Of course, no one thinks very much about such matters. Precious few of the articles question whether it is best for women to forgo childbearing in favor of career advancement. Nearly all the articles are looking at the issue from a feminist perspective. They want to know whether the new policy about egg freezing is good for feminism, not whether it is good for women or their children.

Lizzy Crocker shows what the debate is really all about:

It’s also a practical move on the part of tech companies who want to grow the size of their female workforce, knowing that they lose most women around the time they have children.

And if the policy was being implemented in a female-dominated industry, wouldn’t we be celebrating it as a feminist achievement that affords women greater autonomy over their reproductive rights?

A feminist achievement… greater autonomy… more reproductive rights… less enslavement to reality. Call it what you will, Crocker does not ask how well a fifty year old woman will be able to bring up an infant.

Surely, feminism is more about what is good for feminism, and less about what is good for women. If women tend to drop out of the workforce to spend more time with their children, why is that choice, freely taken, a bad thing?

It might be bad for feminism, but what if it is the best for the children?

Feminism does not care.

Nor is it so much about what is good for Google and Facebook. Many who have commented on the new policy suggest that the companies are really doing it to retain their best female employees… by tricking them out of having children when they are young.

And yet, these companies are doing very well right now, even with their workforce skewed in favor of white and Asian males.
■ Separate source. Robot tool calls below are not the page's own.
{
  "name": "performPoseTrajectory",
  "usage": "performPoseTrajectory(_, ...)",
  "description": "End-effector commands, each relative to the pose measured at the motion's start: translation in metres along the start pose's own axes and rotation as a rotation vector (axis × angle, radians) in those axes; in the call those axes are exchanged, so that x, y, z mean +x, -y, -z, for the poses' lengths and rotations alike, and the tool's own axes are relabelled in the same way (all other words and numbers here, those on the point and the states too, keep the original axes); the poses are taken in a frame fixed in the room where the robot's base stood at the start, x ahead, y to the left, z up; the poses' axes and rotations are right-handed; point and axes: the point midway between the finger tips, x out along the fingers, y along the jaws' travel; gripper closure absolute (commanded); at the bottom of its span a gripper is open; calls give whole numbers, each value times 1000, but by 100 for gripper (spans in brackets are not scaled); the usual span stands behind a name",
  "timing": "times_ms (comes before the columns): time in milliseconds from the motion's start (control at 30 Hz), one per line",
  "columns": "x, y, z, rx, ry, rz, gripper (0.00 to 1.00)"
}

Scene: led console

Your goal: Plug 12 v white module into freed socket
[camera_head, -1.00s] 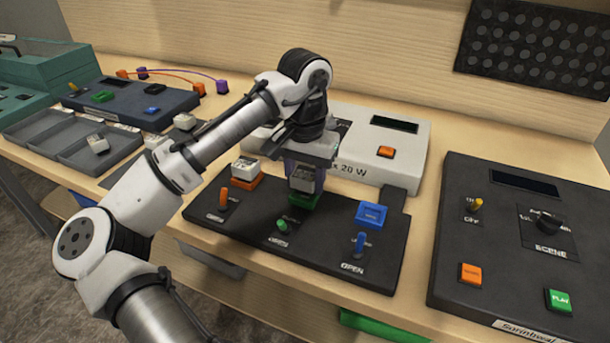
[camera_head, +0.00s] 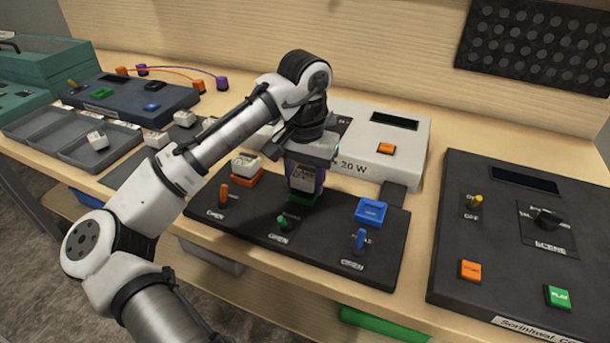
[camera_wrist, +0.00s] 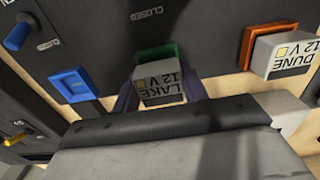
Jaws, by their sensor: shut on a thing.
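My gripper (camera_head: 304,180) is shut on a pale module (camera_wrist: 163,92), whose label reads LAKE 12 V in the wrist view. Its purple fingers flank the module. The green socket (camera_wrist: 155,54) is right at the module's lower end; it shows under the module in the head view (camera_head: 298,199). I cannot tell whether the module is seated or just above the socket. A DUNE 12 V module (camera_wrist: 290,52) sits in the orange socket (camera_head: 248,178) to the left in the head view. The blue socket (camera_head: 370,213) to the right looks empty.
Orange (camera_head: 223,195), green (camera_head: 284,221) and blue (camera_head: 360,241) levers stand in front of the sockets. A grey tray (camera_head: 72,153) and loose white modules (camera_head: 156,139) lie to the left. A white box (camera_head: 408,160) stands behind, a black console (camera_head: 520,240) right.

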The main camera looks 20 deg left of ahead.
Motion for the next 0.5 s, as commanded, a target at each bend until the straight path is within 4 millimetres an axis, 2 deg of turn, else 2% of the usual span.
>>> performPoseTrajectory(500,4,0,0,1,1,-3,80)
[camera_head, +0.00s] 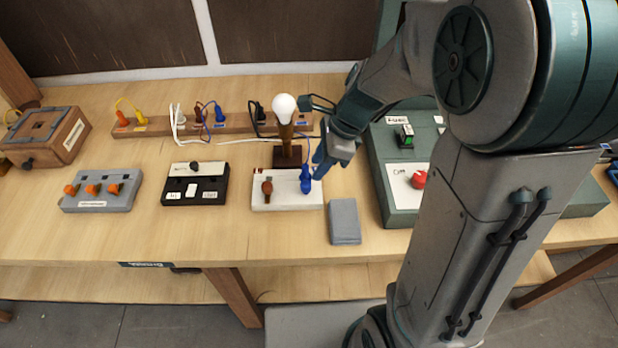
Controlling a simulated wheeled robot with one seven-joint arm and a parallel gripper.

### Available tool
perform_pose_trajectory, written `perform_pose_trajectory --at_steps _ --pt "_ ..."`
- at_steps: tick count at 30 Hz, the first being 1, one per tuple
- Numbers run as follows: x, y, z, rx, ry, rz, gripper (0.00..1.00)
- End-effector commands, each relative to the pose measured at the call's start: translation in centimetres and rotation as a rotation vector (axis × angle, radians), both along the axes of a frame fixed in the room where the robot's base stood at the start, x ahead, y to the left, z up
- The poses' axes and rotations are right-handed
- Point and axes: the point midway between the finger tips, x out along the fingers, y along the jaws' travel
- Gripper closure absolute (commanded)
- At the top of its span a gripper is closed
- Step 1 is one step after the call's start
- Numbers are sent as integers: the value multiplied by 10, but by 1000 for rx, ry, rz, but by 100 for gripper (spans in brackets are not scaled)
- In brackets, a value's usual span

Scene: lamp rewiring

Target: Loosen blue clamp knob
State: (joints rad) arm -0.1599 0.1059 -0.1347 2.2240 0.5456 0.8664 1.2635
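The blue clamp knob (305,185) stands on the right part of a white base block (286,202) in front of the lamp. A brown clamp knob (267,190) stands on the left part of the same block. A blue wire (307,155) runs up behind the blue knob. The gap between the fingers is too small to judge.
The lamp with its white bulb (284,108) stands close behind the block. A grey pad (345,221) lies to the right, beside a green panel (395,215) with a red knob (418,179). A black switch box (194,184) is to the left. The front table strip is clear.

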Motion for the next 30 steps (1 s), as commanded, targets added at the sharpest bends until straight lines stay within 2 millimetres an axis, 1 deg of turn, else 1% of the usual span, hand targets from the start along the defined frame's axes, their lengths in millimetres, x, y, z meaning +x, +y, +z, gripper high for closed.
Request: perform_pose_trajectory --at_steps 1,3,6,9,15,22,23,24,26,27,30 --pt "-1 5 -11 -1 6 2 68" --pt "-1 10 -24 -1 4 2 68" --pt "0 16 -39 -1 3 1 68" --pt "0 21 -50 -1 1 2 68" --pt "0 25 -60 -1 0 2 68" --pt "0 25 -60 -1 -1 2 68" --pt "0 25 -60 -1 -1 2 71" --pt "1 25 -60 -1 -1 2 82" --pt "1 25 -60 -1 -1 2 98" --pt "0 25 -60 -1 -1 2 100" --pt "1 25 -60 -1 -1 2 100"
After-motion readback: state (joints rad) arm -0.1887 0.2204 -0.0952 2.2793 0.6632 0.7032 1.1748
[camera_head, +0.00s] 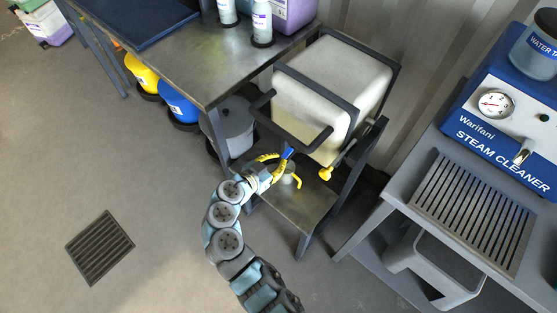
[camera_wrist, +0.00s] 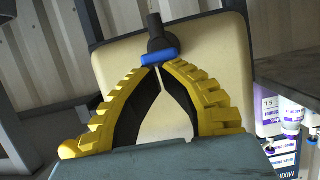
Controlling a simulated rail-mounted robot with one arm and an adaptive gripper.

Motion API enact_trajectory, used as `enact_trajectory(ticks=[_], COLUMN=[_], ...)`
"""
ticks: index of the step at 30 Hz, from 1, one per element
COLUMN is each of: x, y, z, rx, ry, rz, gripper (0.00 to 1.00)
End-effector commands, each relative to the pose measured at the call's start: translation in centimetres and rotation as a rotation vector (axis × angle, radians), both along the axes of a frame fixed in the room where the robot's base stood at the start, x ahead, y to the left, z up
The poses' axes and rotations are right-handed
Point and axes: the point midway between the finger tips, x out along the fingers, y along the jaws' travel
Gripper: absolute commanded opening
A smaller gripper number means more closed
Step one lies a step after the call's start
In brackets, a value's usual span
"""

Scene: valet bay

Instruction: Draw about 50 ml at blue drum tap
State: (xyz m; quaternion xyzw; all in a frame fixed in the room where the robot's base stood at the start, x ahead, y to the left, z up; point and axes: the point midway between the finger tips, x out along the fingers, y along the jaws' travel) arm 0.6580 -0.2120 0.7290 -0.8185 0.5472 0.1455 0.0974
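The blue tap lever (camera_wrist: 158,58) sits on a black spout at the front of a cream drum (camera_wrist: 215,60). In the head view the lever (camera_head: 287,153) is below the drum (camera_head: 312,102), which lies tilted in a black frame. My gripper (camera_wrist: 160,68) has yellow ribbed fingers with black inner pads. Their tips come together right at the lever's lower edge; I cannot tell whether they pinch it. In the head view my gripper (camera_head: 281,158) partly hides a small grey vessel (camera_head: 289,177) under the tap. Any liquid is not visible.
A yellow tap (camera_head: 325,173) is close on the right. A metal shelf (camera_head: 300,208) lies below. A workbench (camera_head: 205,62) with bottles stands left, the steam cleaner (camera_head: 505,125) right. The floor around the drain (camera_head: 100,247) is clear.

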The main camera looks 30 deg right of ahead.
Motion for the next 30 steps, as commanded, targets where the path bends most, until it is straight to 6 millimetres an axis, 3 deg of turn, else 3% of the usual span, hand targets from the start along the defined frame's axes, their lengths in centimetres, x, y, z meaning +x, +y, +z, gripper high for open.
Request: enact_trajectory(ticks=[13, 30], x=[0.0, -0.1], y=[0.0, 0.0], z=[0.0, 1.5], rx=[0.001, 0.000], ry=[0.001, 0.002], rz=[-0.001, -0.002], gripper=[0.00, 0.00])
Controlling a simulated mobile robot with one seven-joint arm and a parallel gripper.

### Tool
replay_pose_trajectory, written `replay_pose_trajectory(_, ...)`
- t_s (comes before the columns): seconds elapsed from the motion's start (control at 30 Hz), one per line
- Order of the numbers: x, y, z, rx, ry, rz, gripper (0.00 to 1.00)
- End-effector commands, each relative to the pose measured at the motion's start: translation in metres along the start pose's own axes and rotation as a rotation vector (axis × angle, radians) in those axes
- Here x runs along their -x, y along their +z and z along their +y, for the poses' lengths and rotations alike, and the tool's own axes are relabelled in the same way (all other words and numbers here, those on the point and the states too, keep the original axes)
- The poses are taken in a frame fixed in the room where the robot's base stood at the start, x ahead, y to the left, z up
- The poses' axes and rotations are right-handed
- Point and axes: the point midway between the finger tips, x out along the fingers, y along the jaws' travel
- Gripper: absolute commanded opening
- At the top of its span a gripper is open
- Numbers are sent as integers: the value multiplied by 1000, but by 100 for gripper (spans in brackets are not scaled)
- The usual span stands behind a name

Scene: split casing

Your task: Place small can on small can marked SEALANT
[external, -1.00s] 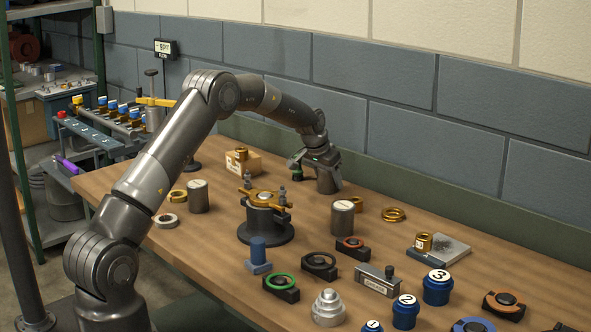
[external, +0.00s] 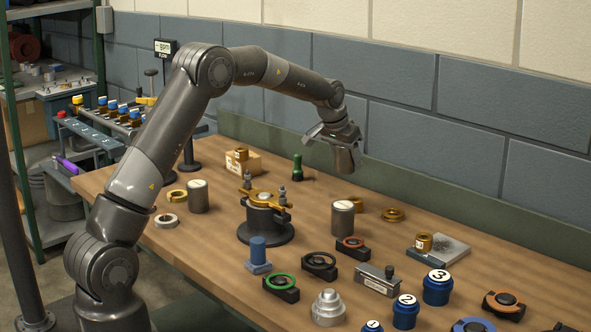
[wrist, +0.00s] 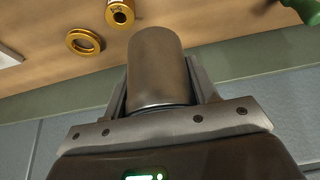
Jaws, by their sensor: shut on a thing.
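My gripper (external: 333,142) is raised above the back of the bench and shut on a plain dark grey can (external: 346,160). The held can fills the middle of the wrist view (wrist: 158,65), between the fingers, clear of the bench. One grey can with a pale top label (external: 342,218) stands upright on the bench, below the held can in the picture. A similar grey can with a pale top (external: 198,196) stands further left. The writing on both tops is too small to read, so I cannot tell which says SEALANT.
A clamp fixture with a gold cross handle (external: 262,215) stands between the two standing cans. A gold ring (external: 393,215) and a gold cylinder (wrist: 119,14) lie near the right can. A green bottle-shaped piece (external: 297,168) stands at the back. Several parts crowd the front right.

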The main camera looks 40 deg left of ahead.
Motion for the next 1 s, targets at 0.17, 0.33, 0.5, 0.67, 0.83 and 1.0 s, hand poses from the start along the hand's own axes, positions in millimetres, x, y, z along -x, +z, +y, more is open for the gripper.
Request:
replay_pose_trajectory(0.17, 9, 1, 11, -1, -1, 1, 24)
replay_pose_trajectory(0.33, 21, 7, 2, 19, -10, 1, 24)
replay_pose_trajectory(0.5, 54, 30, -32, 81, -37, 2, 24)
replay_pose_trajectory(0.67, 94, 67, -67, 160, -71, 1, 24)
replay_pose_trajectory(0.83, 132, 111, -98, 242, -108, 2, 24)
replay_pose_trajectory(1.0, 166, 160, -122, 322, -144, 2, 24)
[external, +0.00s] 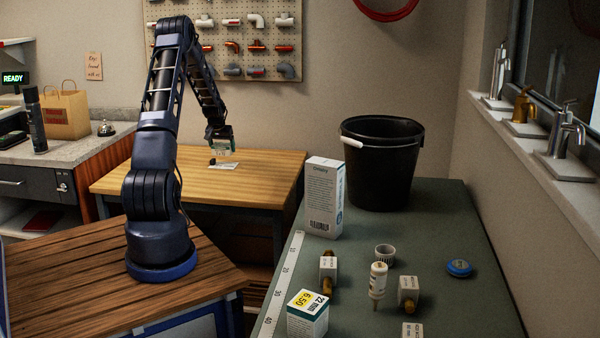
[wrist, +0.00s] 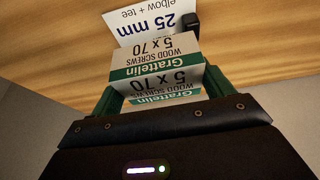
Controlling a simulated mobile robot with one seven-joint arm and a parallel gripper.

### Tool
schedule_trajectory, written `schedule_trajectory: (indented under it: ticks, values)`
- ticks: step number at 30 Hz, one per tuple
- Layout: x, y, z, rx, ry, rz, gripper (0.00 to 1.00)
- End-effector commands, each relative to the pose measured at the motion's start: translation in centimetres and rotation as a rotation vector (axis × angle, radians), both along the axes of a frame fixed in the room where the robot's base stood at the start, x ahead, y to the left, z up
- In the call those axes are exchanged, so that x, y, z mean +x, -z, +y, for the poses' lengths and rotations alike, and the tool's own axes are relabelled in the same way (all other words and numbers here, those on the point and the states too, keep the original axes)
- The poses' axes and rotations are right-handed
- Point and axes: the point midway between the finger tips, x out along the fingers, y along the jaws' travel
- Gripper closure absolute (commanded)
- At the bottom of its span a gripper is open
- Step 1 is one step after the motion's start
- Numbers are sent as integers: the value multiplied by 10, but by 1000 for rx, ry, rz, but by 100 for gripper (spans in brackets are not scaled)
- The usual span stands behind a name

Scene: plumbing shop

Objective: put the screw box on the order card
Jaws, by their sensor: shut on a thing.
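The screw box (wrist: 158,60) is white and green, marked "Grattelin wood screws 5 x 70". My gripper (wrist: 160,84) is shut on it, with a green finger on each side. In the external view the screw box (external: 222,144) hangs below my gripper (external: 220,138), seemingly above the wooden table. The order card (wrist: 150,24), white with "25 mm" and "elbow + tee", lies on the table, partly hidden behind the box in the wrist view. It also shows just below the box in the external view (external: 228,166).
A small black object (wrist: 193,25) is at the card's edge. The wooden table (external: 262,170) is otherwise clear. The green bench (external: 440,235) at right holds a tall white box (external: 324,197), a black bucket (external: 382,165) and several small parts.

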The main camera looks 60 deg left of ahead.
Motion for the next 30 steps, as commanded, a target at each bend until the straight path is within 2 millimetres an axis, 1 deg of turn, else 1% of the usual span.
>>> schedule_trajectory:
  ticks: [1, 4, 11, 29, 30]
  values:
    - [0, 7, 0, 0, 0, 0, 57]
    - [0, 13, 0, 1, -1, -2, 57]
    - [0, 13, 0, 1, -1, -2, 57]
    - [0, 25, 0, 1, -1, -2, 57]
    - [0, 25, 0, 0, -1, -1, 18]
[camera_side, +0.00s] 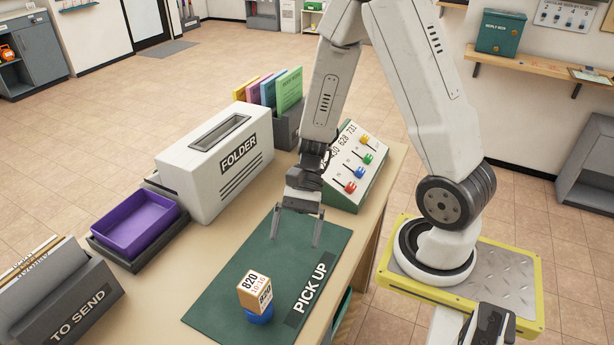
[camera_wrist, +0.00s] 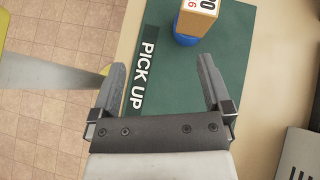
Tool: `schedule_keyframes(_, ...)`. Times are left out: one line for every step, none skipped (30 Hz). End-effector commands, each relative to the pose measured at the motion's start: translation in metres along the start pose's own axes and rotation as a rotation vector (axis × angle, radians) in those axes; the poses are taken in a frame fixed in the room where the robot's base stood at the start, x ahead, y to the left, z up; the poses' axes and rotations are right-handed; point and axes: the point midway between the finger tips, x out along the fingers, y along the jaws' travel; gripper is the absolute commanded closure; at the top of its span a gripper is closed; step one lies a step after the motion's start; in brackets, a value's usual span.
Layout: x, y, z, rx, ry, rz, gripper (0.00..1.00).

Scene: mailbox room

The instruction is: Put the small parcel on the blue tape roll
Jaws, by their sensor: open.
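The small parcel (camera_side: 255,291) is a cardboard-coloured box with a white label reading 820. It sits on top of the blue tape roll (camera_side: 259,316), on the green PICK UP mat (camera_side: 212,301). In the wrist view the parcel (camera_wrist: 198,17) is at the top edge, partly cut off, with the blue roll (camera_wrist: 185,40) just under it. My gripper (camera_side: 296,231) is open and empty, above the far part of the mat and apart from the parcel. Its two fingers also show in the wrist view (camera_wrist: 160,78), with only mat and table edge between them.
The white FOLDER machine (camera_side: 210,168) and a purple tray (camera_side: 138,222) stand left of the mat. A slider panel (camera_side: 356,167) is behind my gripper. A grey TO SEND box (camera_side: 72,305) is at the front left. The mat around the parcel is clear.

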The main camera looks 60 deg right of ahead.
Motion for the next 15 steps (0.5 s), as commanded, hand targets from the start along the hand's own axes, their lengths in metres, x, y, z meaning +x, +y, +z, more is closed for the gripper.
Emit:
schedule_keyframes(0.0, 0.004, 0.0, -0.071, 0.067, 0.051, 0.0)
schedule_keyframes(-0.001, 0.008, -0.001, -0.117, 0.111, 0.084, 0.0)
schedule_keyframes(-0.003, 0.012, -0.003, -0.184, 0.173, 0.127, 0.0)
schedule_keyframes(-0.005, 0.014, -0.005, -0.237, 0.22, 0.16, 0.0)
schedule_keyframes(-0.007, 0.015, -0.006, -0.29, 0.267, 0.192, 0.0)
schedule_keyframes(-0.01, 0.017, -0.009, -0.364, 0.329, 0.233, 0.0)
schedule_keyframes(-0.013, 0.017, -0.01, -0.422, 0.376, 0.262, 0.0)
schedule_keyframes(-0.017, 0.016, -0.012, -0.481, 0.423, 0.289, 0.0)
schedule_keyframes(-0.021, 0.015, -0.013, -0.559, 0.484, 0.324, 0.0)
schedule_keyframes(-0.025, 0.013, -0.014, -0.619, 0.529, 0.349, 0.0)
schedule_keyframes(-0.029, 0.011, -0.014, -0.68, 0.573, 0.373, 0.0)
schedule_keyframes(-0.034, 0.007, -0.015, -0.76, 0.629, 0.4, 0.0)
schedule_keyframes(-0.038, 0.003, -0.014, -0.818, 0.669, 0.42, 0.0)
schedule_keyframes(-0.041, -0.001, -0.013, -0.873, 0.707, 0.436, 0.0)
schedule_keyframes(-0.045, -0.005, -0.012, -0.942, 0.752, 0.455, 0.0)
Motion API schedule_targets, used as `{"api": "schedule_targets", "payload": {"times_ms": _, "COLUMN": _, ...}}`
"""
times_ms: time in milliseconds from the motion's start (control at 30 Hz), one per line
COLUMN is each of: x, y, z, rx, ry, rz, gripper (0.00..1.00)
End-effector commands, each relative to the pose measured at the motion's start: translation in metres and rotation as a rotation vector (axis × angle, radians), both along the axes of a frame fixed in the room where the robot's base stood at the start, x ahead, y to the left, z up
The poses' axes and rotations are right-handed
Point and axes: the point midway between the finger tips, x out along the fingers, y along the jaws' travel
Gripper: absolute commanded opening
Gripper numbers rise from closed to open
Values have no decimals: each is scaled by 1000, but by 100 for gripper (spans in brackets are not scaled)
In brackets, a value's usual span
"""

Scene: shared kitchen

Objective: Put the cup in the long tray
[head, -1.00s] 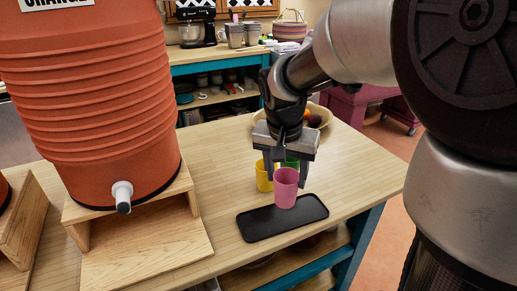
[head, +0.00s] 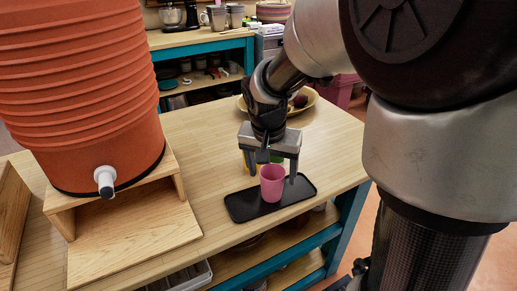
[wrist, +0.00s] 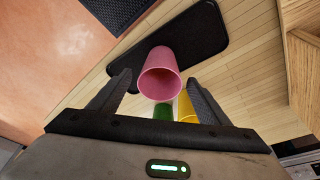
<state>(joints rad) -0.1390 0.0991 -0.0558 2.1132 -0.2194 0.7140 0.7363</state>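The pink cup (head: 272,184) is upright over the middle of the long black tray (head: 240,208) in the head view. I cannot tell whether its base rests on the tray. My gripper (head: 272,178) is open, with a finger on each side of the cup and gaps between. In the wrist view, the cup (wrist: 160,75) is between the spread fingers, its base overlapping the tray (wrist: 195,35). A yellow cup (wrist: 187,110) and a green cup (wrist: 163,111) show behind it.
A big orange drink dispenser (head: 80,90) stands on a wooden stand (head: 130,235) to the left. A wooden bowl with fruit (head: 308,100) is behind my gripper. The wooden table (head: 205,140) has free room between dispenser and tray.

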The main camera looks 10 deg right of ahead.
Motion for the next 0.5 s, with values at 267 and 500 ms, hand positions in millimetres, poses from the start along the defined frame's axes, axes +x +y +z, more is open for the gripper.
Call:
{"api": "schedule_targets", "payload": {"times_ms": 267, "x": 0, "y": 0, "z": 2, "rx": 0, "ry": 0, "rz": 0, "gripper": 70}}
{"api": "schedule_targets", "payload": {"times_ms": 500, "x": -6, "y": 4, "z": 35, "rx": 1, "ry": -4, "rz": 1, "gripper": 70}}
Do you really believe that they would be doing better with more women, and with more women who are childless and alone?

Moreover, a woman who waits until she is in her 40s is far less likely to find a suitable husband. In a few cases, she will. In most cases, she will not.

If she already has a husband, what advantage accrues to either of them to have children when they are well into middle age?

And, of course, nature still has a say in the matter. The probability of getting pregnant from frozen eggs is still very, very low.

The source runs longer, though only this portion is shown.